* **Items listed in a dataset**:

▶

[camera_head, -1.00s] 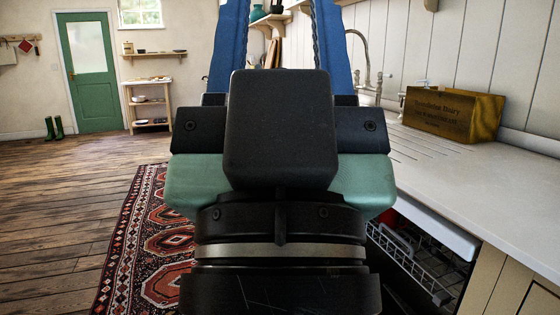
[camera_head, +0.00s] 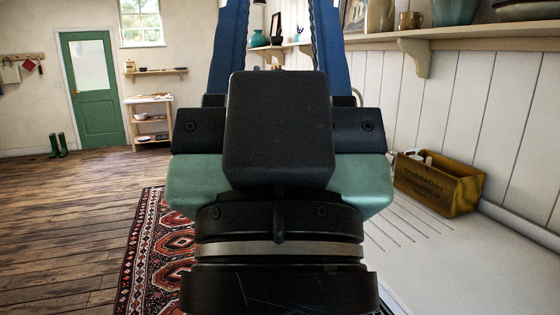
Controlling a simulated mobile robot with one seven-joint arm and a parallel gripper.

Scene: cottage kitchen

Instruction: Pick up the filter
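I cannot make out a filter in this view. My gripper (camera_head: 280,22) fills the middle of the head view and points away from me. Its two blue fingers stand wide apart, with shelf and wall showing between them. Their tips run out of the top of the picture. I see nothing held between the visible parts of the fingers. The gripper's dark body hides part of the counter and the sink area behind it.
A wooden box (camera_head: 438,186) with small items stands on the pale counter (camera_head: 450,255) at right, against the wall. A shelf (camera_head: 470,36) with pots hangs above it. A patterned rug (camera_head: 150,250) and open wooden floor (camera_head: 60,220) lie left. A green door (camera_head: 95,100) is far back.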

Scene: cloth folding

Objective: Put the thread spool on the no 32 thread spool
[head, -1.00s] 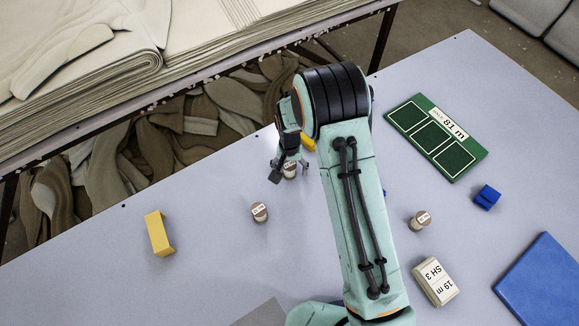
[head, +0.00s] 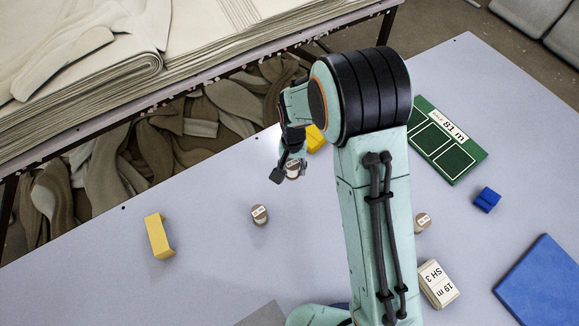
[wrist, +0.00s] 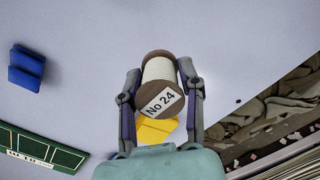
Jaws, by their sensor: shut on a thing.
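My gripper (head: 289,172) is shut on a thread spool. In the wrist view the held spool (wrist: 161,86) has brown ends, pale thread and a label reading No 24, and it sits between the two fingers (wrist: 161,92). In the head view this spool (head: 292,171) is partly hidden by the fingers. Another spool (head: 259,215) stands on the table left of my gripper. A third spool (head: 422,221) stands to the right, partly hidden by my arm. The labels on these two are too small to read, so I cannot tell which is no 32.
A yellow block (head: 158,236) stands at the left, and another yellow block (head: 316,138) lies behind my gripper. A green board (head: 447,145), a small blue block (head: 487,200), a labelled pale block (head: 436,284) and a blue slab (head: 548,286) lie at the right. The table's front middle is clear.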

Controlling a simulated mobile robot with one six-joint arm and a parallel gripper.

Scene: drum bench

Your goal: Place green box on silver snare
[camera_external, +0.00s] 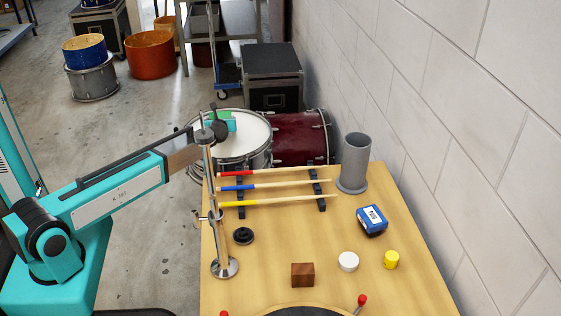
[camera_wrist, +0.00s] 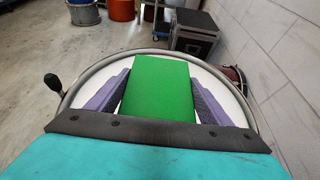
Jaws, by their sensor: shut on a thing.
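The green box (camera_wrist: 160,88) is between the two jaws of my gripper (camera_wrist: 160,98) in the wrist view, and my gripper is shut on it. In the external view the green box (camera_external: 222,121) shows over the white head of the silver snare (camera_external: 254,134), with part of it hidden behind the end of my arm. The snare also shows in the wrist view (camera_wrist: 236,95), its white head spread beneath and around the box. I cannot tell whether the box touches the head.
A metal stand (camera_external: 209,190) rises at the table's left edge, close to my arm. Three drumsticks (camera_external: 285,184) lie on a rack. A grey cylinder (camera_external: 354,163) and a blue box (camera_external: 371,221) are farther right. A dark red drum (camera_external: 300,137) lies beside the snare.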

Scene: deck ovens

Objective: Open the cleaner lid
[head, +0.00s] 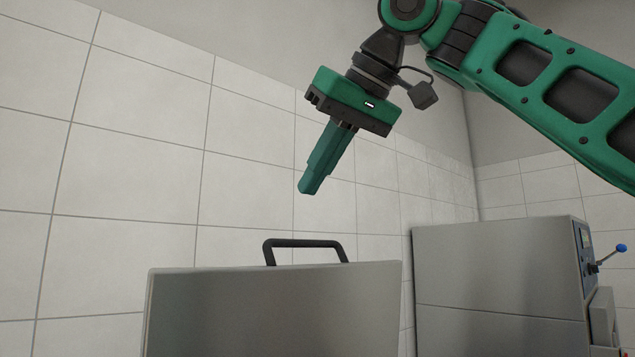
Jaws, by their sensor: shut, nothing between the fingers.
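A grey metal panel (275,312), which looks like the cleaner lid, stands nearly upright at the bottom of the head view. A black bar handle (303,243) rises above its top edge; the lower ends of the handle are hidden behind that edge. The lower part of the panel and whatever it joins are out of frame. My gripper (307,190) is above the panel and handle, apart from both. Its green fingers are closed together, empty, and point down and slightly left.
A grey metal box-like machine (495,270) stands at the right, with a control panel and a blue-knobbed lever (620,248) on its right side. A white tiled wall (140,150) runs behind. The space around my gripper looks clear.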

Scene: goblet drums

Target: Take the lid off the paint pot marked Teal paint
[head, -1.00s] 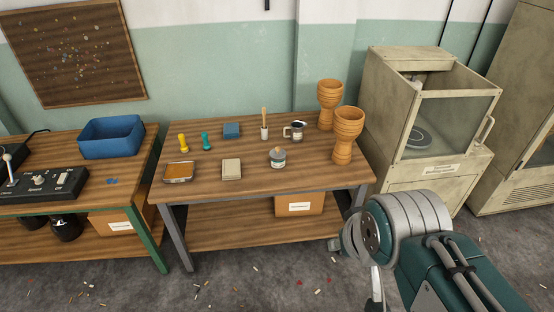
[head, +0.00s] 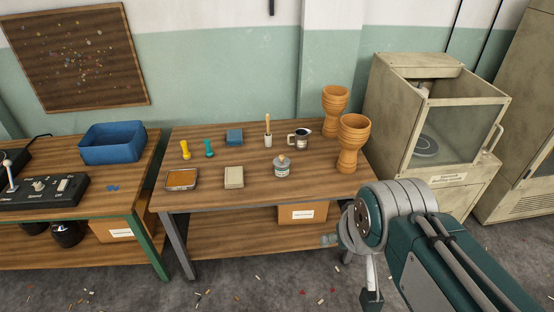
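A small paint pot (head: 282,170) stands upright on the middle table, right of centre near the front edge. It has a pale body and a dark teal band; its lettering is too small to read. A lid (head: 283,160) with a wooden-coloured knob sits on top of it. My gripper (head: 351,269) is low in front of the table's right end, to the right of the pot and well apart from it. Its two fingers show spread apart, with nothing visible between them. My own wrist hides part of the gripper.
On the table (head: 212,190), two orange goblet drums (head: 352,142) stand right of the pot, a metal jug (head: 300,139) and brush holder (head: 268,139) behind it. A beige block (head: 234,177) lies left. A glazed cabinet (head: 450,130) stands at right.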

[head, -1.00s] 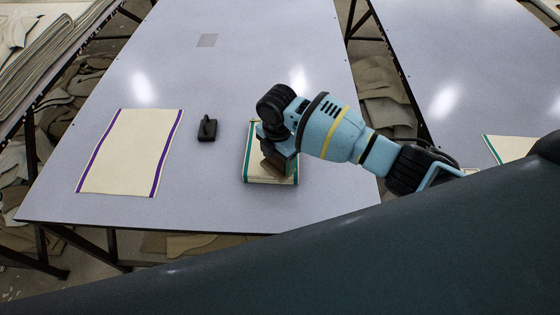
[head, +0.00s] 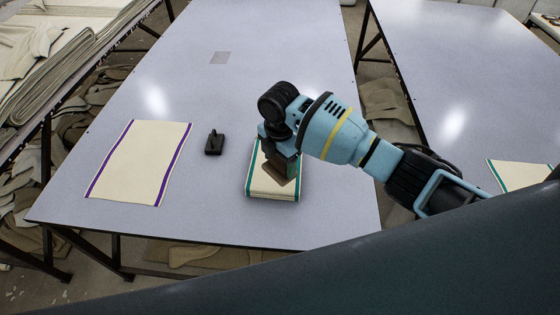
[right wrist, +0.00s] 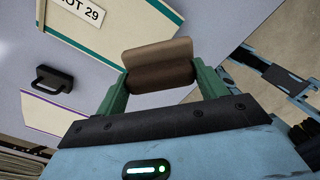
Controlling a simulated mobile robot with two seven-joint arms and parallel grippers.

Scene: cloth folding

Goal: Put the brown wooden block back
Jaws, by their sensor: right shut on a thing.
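The brown wooden block (head: 279,171) is in my right gripper (head: 282,152), which is shut on it. In the head view the block overlaps the folded cream cloth with green edges (head: 262,188), and it looks held above it. In the right wrist view the block (right wrist: 158,66) sits tilted between the two green fingers of the right gripper (right wrist: 160,84). Part of the cloth (right wrist: 170,20) shows behind it, with a white card reading "OT 29" (right wrist: 84,12). My left gripper is not in view.
A cream cloth with purple edges (head: 138,162) lies flat at the left of the table (head: 190,212). A black handled block (head: 214,143) stands between the two cloths. A second table (head: 455,70) is at the right. The far table area is clear.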

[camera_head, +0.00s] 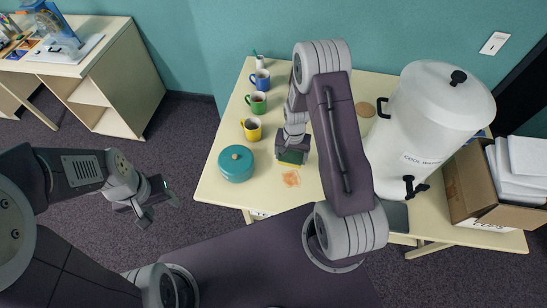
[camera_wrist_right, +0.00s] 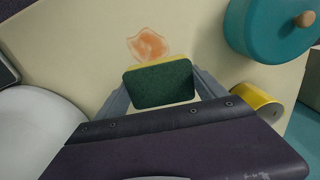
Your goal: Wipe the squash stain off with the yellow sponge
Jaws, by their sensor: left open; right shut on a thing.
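The orange squash stain (camera_head: 291,179) is a small patch on the cream table (camera_head: 230,195), near its front edge. It also shows in the right wrist view (camera_wrist_right: 148,45). My right gripper (camera_head: 292,160) is shut on the sponge (camera_wrist_right: 160,84), which has a dark green face and a yellow layer. The sponge is beside the stain, on its far side in the head view. I cannot tell whether it touches the table. My left gripper (camera_head: 158,202) is open and empty, over the floor left of the table.
A teal lidded pot (camera_head: 236,163) stands left of the stain. Yellow (camera_head: 251,129), green (camera_head: 257,103) and blue (camera_head: 260,79) mugs stand behind it. A large white water urn (camera_head: 430,120) and a cardboard box (camera_head: 470,185) are at right. A cork coaster (camera_head: 366,109) lies behind my right arm.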

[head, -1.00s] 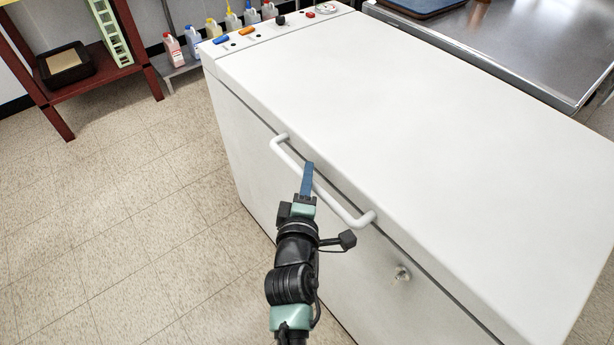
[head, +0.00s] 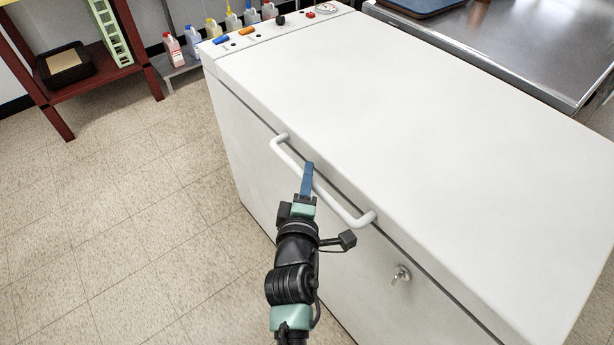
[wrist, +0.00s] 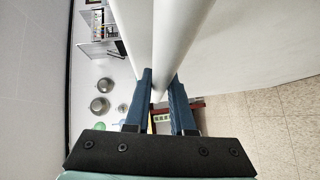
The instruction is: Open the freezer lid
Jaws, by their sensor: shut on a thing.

◀

* **WHAT THE TASK REQUIRES**: Show, from the listing above, each line that contains the word "Scene".

* **ANSWER TO THIS PROBLEM**:
Scene: cottage kitchen
Scene: cloth folding
Scene: drum bench
Scene: deck ovens
Scene: goblet drums
Scene: cloth folding

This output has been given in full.